SUPPLIED INFORMATION:
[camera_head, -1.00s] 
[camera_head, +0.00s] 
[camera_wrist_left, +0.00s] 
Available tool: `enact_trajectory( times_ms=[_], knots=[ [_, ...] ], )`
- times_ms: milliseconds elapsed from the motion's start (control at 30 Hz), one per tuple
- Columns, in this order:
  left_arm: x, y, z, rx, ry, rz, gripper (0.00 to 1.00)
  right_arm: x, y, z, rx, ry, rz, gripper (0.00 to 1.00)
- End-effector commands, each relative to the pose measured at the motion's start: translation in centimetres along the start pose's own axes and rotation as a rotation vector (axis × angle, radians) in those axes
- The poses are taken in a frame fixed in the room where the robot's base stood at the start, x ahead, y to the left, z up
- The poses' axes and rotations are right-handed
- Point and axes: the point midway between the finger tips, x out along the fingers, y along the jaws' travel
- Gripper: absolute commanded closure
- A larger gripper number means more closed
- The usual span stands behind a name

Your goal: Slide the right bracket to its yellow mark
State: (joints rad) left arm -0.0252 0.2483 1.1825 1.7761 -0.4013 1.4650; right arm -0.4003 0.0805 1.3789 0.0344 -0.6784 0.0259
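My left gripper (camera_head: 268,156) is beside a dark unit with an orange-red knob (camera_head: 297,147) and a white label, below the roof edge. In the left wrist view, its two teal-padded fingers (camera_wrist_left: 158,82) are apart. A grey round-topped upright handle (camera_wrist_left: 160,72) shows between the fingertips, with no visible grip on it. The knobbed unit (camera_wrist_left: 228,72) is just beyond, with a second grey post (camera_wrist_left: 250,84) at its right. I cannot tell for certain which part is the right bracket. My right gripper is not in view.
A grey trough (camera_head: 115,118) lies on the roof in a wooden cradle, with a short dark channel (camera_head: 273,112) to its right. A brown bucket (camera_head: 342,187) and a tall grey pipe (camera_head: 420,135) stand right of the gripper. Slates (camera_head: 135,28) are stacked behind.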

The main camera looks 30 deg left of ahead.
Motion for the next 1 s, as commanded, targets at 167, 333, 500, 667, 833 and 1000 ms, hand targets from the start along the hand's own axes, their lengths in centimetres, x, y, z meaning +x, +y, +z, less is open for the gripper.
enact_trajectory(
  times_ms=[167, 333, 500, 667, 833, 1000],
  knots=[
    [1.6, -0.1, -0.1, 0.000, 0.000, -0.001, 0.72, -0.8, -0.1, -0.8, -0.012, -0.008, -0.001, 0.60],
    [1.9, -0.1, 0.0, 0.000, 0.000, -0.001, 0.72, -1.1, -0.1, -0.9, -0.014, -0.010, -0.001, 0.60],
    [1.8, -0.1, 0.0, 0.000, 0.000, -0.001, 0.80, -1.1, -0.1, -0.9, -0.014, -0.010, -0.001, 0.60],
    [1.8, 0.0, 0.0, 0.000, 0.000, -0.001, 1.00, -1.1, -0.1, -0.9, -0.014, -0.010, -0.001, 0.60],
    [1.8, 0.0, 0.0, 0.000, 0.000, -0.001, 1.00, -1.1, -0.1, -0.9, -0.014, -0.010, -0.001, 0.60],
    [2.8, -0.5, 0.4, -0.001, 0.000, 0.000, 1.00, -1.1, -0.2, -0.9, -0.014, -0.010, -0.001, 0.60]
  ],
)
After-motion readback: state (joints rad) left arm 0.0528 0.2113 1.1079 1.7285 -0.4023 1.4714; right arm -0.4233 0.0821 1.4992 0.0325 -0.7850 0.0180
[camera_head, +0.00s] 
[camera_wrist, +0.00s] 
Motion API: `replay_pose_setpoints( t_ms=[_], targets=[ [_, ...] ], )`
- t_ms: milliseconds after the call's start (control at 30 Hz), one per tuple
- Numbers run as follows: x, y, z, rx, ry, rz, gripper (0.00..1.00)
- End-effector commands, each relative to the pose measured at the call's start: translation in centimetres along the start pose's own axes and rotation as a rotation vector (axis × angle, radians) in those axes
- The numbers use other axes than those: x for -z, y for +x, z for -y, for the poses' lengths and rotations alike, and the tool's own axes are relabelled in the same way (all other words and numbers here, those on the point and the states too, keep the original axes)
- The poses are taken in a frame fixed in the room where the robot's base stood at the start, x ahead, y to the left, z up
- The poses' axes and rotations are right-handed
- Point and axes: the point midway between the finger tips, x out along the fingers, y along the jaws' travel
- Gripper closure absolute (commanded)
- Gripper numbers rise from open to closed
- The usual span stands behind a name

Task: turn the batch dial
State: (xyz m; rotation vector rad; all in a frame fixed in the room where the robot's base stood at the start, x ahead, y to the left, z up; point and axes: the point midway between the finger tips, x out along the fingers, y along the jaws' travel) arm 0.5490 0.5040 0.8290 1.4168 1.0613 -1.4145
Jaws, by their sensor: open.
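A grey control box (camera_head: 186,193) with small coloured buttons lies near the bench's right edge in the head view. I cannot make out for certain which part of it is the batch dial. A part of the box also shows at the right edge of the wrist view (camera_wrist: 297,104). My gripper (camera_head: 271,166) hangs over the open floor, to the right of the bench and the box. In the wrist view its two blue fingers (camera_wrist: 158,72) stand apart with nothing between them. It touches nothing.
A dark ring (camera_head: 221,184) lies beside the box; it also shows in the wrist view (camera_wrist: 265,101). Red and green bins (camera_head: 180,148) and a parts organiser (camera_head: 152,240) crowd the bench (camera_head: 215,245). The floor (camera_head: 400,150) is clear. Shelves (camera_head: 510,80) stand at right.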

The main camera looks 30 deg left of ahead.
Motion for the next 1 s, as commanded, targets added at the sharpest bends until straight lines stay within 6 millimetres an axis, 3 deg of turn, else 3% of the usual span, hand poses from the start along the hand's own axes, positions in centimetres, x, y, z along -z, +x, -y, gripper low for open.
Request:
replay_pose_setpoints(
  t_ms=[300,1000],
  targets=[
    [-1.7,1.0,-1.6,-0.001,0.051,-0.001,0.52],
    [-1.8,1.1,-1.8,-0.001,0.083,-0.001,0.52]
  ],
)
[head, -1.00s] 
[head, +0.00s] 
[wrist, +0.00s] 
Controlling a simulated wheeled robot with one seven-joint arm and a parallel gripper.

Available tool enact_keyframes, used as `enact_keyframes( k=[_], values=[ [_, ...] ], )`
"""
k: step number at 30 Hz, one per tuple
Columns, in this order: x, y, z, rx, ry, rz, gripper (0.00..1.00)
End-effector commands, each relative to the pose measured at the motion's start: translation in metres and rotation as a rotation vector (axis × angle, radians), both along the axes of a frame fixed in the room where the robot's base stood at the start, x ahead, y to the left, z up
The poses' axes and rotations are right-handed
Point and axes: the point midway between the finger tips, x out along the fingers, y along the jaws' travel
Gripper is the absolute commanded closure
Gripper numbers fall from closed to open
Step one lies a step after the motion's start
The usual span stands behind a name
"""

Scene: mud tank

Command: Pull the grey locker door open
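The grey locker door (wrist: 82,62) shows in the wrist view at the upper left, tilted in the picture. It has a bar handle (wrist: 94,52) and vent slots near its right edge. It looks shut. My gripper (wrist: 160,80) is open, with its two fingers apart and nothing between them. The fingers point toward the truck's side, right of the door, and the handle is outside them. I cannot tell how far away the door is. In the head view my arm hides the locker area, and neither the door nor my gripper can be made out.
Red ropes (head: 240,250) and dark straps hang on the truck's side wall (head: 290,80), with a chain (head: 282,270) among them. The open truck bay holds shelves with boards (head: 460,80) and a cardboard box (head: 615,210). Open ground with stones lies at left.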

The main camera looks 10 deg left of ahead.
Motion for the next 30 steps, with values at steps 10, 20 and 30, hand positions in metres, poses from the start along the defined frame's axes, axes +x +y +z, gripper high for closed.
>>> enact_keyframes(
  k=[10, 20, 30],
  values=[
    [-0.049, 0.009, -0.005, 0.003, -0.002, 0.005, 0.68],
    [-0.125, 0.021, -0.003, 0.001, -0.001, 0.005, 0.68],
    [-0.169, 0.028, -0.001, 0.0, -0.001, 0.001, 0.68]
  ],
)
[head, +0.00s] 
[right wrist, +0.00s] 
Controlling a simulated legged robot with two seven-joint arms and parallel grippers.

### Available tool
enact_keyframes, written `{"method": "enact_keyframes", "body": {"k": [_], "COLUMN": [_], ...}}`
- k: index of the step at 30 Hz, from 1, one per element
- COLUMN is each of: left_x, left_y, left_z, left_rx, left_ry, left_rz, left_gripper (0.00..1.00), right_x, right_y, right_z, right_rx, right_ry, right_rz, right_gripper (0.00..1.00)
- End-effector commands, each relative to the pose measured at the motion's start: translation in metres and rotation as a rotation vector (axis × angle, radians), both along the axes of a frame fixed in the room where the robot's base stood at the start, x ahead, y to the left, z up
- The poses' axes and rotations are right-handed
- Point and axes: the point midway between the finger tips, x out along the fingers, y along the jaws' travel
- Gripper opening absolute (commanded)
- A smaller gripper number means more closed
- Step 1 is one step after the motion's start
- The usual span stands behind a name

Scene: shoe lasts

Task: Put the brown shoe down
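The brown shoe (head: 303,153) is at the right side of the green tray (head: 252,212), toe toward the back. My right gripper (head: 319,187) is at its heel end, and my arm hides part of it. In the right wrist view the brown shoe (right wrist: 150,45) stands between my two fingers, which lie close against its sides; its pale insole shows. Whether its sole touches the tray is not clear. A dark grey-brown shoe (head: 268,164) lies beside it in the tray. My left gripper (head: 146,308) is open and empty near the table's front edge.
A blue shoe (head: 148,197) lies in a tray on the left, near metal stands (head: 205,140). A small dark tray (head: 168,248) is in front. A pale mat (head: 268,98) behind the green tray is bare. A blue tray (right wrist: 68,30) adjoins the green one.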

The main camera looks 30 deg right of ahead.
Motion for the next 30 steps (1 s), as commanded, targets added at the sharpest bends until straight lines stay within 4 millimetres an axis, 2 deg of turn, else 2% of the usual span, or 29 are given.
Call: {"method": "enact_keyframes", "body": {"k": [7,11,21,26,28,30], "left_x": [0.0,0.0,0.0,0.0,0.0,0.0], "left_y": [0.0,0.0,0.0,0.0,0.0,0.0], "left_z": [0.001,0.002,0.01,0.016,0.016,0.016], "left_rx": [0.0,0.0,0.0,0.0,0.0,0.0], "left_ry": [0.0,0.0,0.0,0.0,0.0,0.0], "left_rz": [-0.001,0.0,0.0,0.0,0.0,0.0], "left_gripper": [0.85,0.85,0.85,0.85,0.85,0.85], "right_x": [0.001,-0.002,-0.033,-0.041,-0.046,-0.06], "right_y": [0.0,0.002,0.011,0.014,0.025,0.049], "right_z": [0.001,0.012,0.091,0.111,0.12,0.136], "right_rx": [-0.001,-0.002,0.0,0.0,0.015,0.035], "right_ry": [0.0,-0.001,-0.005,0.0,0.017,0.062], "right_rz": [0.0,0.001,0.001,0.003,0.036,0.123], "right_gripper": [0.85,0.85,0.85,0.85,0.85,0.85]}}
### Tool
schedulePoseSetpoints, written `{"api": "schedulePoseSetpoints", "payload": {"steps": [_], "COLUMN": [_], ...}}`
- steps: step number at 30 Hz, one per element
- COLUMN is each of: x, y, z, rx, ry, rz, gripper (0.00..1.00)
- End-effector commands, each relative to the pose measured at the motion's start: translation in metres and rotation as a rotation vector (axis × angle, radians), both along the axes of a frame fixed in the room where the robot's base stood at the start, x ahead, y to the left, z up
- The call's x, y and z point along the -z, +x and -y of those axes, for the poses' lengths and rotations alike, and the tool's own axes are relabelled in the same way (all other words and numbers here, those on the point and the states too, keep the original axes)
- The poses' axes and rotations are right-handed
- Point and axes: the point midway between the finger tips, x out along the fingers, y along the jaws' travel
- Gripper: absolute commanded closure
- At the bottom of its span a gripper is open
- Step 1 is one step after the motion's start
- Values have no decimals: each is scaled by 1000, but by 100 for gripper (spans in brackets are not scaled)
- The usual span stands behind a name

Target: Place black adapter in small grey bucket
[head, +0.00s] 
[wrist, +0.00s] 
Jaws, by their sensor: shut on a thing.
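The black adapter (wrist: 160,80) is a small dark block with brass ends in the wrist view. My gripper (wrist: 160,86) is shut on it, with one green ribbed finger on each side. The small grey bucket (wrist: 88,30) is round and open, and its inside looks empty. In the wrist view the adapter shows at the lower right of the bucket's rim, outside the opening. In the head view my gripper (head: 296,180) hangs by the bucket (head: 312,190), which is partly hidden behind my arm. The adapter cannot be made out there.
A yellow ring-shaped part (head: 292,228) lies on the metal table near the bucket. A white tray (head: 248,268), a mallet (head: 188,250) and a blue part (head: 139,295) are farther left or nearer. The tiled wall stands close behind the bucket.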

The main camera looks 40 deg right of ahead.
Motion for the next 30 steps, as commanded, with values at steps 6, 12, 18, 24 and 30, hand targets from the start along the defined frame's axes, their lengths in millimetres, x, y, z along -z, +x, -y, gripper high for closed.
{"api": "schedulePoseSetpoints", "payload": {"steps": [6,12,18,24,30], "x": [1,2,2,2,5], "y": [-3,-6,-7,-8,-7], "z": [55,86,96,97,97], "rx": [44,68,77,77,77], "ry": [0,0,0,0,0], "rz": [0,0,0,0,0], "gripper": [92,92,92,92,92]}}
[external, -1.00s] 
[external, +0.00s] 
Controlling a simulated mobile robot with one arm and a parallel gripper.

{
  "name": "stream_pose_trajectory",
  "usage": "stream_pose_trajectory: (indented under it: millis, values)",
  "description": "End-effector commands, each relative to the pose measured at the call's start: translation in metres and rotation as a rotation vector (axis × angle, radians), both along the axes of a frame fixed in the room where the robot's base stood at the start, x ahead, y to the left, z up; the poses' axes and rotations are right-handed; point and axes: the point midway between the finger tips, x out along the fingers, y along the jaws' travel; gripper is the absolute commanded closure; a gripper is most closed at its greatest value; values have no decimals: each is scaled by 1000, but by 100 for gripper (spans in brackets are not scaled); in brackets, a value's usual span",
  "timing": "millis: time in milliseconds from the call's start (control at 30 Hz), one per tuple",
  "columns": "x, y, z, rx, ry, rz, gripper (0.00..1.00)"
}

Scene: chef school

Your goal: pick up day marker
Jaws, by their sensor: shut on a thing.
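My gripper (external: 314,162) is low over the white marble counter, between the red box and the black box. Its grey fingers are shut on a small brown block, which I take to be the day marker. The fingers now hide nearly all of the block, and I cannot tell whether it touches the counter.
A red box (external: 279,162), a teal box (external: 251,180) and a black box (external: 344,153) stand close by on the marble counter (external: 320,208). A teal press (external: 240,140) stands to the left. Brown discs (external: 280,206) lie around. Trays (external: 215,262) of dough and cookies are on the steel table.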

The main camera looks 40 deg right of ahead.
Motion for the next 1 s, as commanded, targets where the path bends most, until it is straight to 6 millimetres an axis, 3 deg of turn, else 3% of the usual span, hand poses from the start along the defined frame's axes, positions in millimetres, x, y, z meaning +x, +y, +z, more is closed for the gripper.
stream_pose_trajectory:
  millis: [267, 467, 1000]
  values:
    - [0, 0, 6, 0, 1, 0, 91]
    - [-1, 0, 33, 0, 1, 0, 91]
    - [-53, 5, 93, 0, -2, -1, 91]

THE TASK: Using the records above, find and show each line with the string "sharpest".

ANSWER TO THE EXERCISE:
Motion for the next 1 s, as commanded, targets added at the sharpest bends until straight lines stay within 6 millimetres an axis, 3 deg of turn, else 3% of the usual span, hand poses from the start along the hand's own axes, positions in centimetres, x, y, z along -z, +x, -y, gripper low for open.
Motion for the next 30 steps (1 s), as commanded, targets added at the sharpest bends until straight lines stay within 4 millimetres an axis, 2 deg of turn, else 2% of the usual span, or 29 are given.

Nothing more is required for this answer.